Early MCU movies were smaller in scale compared to the franchise's recent productions, and they gave more screen time to the people behind the masks. This made the characters relatable because although not everyone is a billionaire or super soldier, viewers could identify with Tony Stark and Steve Rogers's complicated personal lives. That then made Iron Man's death in Avengers: Endgame all the more heartbreaking as he left behind Pepper Potts and their daughter. Similarly, Captain America's return to his own time was more emotionally fulfilling, as he got to have the life he always wanted with Peggy Carter.
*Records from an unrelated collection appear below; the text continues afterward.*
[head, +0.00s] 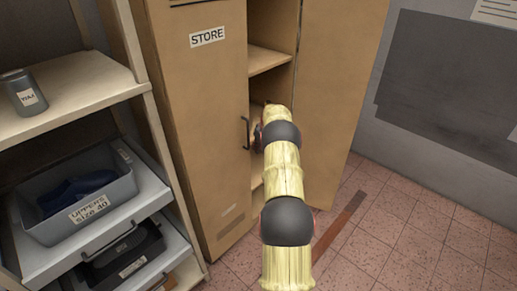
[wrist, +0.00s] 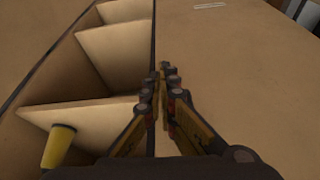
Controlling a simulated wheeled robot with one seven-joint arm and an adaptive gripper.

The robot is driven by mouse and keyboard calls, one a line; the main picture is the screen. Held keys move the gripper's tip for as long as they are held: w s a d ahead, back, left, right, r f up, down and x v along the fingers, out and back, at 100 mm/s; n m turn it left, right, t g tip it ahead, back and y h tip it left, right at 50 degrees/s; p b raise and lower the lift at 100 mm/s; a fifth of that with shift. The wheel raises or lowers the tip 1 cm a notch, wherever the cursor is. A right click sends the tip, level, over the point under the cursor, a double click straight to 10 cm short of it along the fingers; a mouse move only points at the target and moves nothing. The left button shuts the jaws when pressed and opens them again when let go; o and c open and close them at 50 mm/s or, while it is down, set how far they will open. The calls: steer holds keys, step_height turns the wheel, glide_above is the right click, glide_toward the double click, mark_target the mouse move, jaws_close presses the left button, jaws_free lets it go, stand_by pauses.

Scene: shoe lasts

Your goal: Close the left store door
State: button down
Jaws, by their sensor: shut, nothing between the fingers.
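The store cabinet is tan. Its left door (head: 205,100) carries a STORE label (head: 207,37) and a dark handle (head: 246,132) near its right edge. I cannot tell whether this door is fully flush with the frame. To its right, the cabinet interior (head: 270,58) shows its shelves, and another tan door panel (head: 340,90) stands open. My gripper (head: 259,133) is at the opening, just right of the handle, partly hidden by my arm. In the wrist view my gripper (wrist: 164,70) is shut and empty, before a broad tan panel (wrist: 235,70), with shelves to its left.
Tiled floor (head: 410,225) is clear at the right, before a grey wall.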

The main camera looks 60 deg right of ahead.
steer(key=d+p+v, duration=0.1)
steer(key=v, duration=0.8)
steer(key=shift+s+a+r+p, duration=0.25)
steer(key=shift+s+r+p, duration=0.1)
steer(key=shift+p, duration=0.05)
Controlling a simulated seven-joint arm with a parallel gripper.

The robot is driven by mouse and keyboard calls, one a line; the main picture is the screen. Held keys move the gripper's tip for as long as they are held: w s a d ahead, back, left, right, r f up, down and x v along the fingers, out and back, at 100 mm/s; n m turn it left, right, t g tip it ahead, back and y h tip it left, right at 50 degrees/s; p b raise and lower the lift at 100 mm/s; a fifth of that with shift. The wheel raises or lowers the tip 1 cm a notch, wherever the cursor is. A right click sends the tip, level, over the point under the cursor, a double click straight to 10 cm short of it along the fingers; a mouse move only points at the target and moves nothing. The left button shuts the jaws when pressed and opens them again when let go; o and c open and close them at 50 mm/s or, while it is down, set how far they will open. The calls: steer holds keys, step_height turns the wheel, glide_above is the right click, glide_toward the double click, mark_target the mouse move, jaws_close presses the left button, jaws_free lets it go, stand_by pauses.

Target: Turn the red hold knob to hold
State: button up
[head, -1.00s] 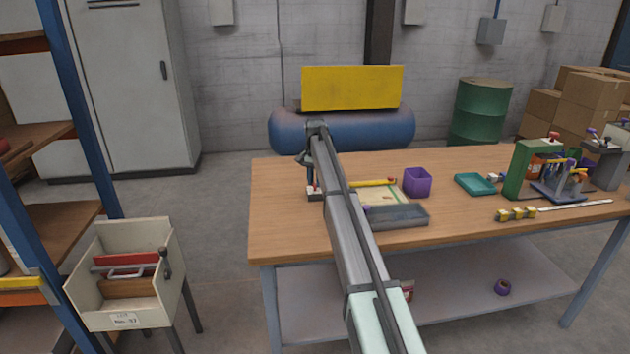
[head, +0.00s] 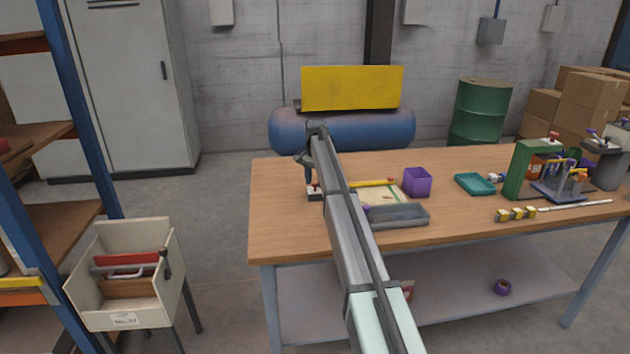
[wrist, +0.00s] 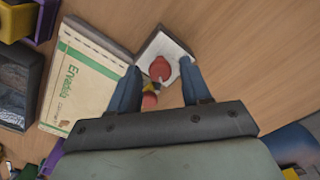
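The red knob (wrist: 159,69) sits on a small white-topped block (wrist: 176,43) in the wrist view. In the head view the block (head: 315,194) stands on the bench near its left end, with a bit of red showing by my fingers. My gripper (wrist: 160,66) is open, pointing down over the block, with one blue finger on each side of the knob. Gaps show between the knob and both fingers. In the head view my gripper (head: 311,180) is small and partly hides the block. Any hold marking is not readable.
A cream "Ervadda" sack or packet (wrist: 85,85) lies close beside the block. A grey tray (head: 410,214), a purple bin (head: 417,182) and a teal tray (head: 474,184) stand to the right. The bench (head: 275,220) is bare at its left end.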

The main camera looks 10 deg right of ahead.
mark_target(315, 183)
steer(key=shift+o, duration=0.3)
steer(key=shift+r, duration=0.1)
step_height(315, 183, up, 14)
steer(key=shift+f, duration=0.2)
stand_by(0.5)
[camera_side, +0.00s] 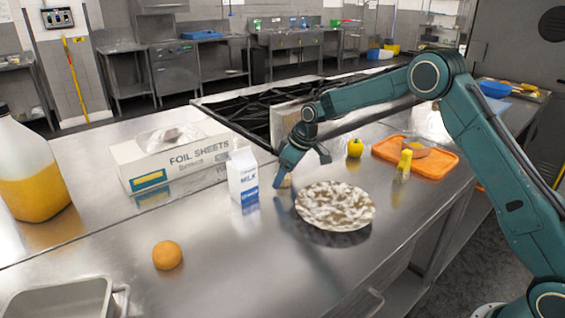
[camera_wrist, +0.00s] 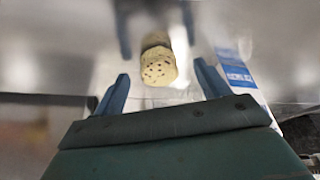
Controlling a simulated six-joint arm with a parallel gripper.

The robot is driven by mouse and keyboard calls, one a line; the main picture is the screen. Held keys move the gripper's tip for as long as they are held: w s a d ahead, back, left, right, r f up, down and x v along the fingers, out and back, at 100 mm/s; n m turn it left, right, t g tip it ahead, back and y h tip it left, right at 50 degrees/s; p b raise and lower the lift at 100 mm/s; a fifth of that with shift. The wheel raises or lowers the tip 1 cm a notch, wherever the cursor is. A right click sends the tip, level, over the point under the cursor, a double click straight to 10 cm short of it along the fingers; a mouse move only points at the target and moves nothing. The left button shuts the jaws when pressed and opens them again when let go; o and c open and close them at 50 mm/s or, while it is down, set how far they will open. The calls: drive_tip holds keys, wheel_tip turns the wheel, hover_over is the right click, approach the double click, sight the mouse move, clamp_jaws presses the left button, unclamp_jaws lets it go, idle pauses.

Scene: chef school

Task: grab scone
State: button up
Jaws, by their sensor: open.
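The scone (camera_wrist: 158,67) is a small pale, dark-speckled round on the steel counter, seen in the wrist view with its reflection beyond it. In the side view only a sliver of the scone (camera_side: 286,181) shows, partly hidden by a finger. My gripper (camera_side: 301,168) is open and low over the counter, right of the milk carton. In the wrist view, the open blue fingers of my gripper (camera_wrist: 160,75) stand on either side of the scone's line, with gaps to both sides. I cannot tell whether the scone is fully between the fingertips.
A milk carton (camera_side: 243,176) stands close to the left of my gripper, and a mottled round dish (camera_side: 335,206) close to the right. A foil box (camera_side: 172,158), juice jug (camera_side: 32,180), orange ball-like item (camera_side: 167,255), yellow pepper (camera_side: 355,148) and orange board (camera_side: 440,163) lie farther off.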

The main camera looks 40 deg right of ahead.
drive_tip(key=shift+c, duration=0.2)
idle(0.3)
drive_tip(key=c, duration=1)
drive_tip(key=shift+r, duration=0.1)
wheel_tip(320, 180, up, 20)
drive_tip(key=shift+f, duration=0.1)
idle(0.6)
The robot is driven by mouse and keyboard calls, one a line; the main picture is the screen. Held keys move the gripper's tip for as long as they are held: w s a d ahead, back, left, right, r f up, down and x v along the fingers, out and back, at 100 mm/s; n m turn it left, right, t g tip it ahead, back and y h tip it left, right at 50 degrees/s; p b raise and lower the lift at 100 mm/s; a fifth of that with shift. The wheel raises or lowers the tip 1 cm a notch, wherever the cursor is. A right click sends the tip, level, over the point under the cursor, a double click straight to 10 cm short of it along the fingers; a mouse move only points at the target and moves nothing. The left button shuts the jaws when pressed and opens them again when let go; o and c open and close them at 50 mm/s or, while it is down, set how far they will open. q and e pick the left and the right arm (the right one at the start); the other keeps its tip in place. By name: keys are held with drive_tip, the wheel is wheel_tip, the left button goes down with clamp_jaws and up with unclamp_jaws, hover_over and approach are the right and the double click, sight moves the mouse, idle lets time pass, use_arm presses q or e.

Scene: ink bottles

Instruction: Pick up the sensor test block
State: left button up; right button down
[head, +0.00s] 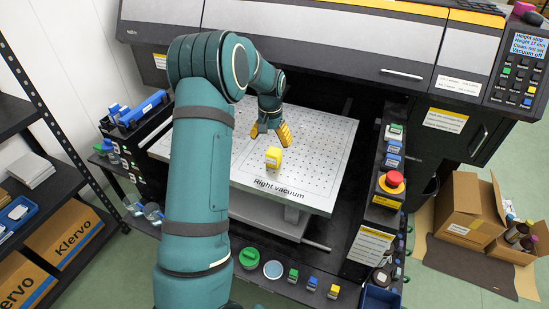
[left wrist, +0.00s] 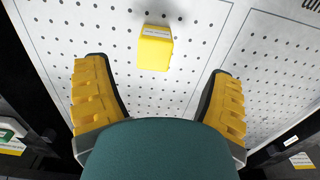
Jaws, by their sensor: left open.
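The sensor test block is most likely the small yellow block (head: 273,157) with a pale label, standing on the white perforated vacuum table (head: 325,165) near the words "Right vacuum". It also shows in the left wrist view (left wrist: 155,52), ahead of the fingers and roughly centred between them. My left gripper (head: 270,132) has yellow fingers spread apart and empty. It is above the table, just behind the block in the head view, and does not touch it. In the left wrist view the open fingers (left wrist: 160,95) stand on both sides. My right gripper is not in view.
The printer body (head: 330,55) spans the back. A red stop button (head: 391,182) stands on the right ledge. Cardboard boxes (head: 465,210) lie at the right. The table around the block is clear.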

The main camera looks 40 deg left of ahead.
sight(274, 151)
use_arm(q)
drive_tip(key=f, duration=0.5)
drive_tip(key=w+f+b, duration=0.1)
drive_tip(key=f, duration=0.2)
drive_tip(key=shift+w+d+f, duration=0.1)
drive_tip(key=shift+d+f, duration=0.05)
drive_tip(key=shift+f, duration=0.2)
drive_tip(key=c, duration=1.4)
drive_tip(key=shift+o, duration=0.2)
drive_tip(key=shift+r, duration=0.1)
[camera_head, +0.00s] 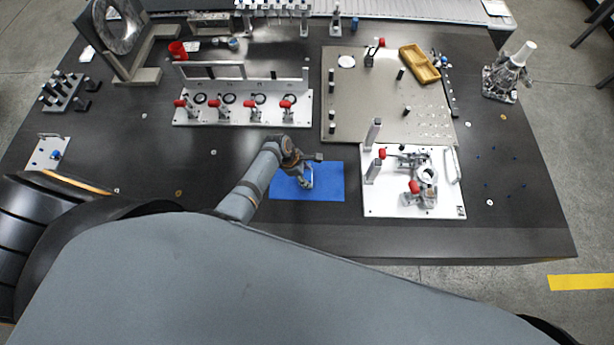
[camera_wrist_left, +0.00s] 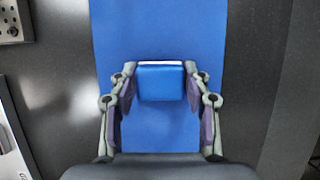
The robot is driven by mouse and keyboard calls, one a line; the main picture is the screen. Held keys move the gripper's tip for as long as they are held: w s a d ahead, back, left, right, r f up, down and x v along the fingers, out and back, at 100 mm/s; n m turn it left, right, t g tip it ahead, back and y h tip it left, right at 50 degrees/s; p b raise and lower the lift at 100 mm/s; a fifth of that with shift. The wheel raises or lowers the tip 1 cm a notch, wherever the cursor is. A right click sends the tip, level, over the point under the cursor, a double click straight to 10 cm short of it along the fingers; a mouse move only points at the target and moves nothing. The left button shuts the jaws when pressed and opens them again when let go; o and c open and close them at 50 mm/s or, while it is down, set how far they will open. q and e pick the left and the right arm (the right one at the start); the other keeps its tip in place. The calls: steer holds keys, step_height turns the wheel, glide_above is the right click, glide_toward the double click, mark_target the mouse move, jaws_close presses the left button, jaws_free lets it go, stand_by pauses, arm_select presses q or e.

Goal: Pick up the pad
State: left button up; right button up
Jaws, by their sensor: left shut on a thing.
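The pad (camera_wrist_left: 161,83) is a small blue block with a white strip along one edge. In the left wrist view it sits between the two fingers of my left gripper (camera_wrist_left: 160,95), which are shut on its sides. A larger flat blue mat (camera_wrist_left: 160,30) lies beneath it. In the head view my left gripper (camera_head: 307,179) is over the blue mat (camera_head: 327,190) and largely hides the pad. I cannot tell whether the pad touches the mat or is lifted off it. My right gripper is not in view.
A white fixture plate (camera_head: 378,205) with red-tipped clamps stands just right of the mat. A row of clamps on a white base (camera_head: 240,118) is behind it. A grey plate (camera_head: 380,100) lies back right. The dark table (camera_head: 235,232) is clear around the mat's left and front.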

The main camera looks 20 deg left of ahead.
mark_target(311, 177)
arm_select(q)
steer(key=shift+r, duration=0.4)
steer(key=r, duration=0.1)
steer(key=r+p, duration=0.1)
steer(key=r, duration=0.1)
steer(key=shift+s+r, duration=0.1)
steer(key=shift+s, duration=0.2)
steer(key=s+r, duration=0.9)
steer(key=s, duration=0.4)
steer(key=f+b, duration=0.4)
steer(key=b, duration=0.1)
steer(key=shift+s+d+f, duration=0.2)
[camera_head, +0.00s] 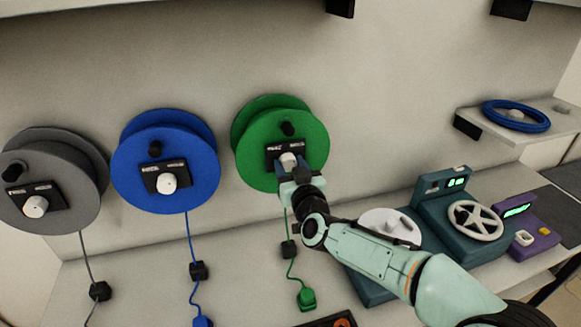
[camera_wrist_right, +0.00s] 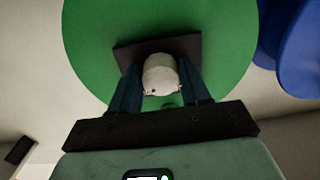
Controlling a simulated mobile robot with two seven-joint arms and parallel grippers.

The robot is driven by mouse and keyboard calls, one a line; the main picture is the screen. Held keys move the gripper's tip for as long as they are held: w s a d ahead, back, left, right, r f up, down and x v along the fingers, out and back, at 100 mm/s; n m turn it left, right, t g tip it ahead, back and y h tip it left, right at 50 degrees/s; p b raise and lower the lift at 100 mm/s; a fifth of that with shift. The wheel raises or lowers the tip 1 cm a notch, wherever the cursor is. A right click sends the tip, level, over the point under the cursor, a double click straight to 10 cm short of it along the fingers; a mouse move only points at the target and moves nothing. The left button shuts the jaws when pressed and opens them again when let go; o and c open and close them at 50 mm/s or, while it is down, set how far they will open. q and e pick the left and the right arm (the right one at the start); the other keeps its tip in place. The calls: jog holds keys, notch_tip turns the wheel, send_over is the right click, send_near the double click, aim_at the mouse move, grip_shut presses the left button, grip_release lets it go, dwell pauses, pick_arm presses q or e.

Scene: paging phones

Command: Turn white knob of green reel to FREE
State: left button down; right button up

Post-Avengers: Endgame, the MCU has opted for spectacle over character. Doctor Strange in the Multiverse of Madness is the clearest example of that. There were brief moments of relatability with Stephen Strange and his ex-fiancé, Christine Palmer, but almost the entirety of the Doctor Strange sequel was spent going from one big set piece to the next. Doctor Strange's fight with Gargantos, his shape-shifting travels across dimensions, and his control of a zombie variant of himself were all visually striking scenes, but they were not relatable for the audience in the slightest, ultimately making the movie inferior to early MCU installments despite its much bigger budget.

Can The MCU Learn These Lessons For Phases 5 & 6?

A collage of Cassie and Scott in the Quantumania trailer.

MCU Phase 5 will largely focus on established heroes, rather than introduce new ones. That is a good sign because Marvel can spend more time fleshing out the personal lives of Scott Lang, Carol Danvers, and Sam Wilson, rather than feel the need to constantly showcase their superhero abilities. By remembering why Spider-Man has been so successful over the years, the upcoming Avengers movies in MCU Phase 6 can have deaths that are emotional because the characters behind the powers will have been developed in a meaningful way.

Next: MCU Phase 5 Finally Pays Off Marvel's TV Shows (Not Phase 4)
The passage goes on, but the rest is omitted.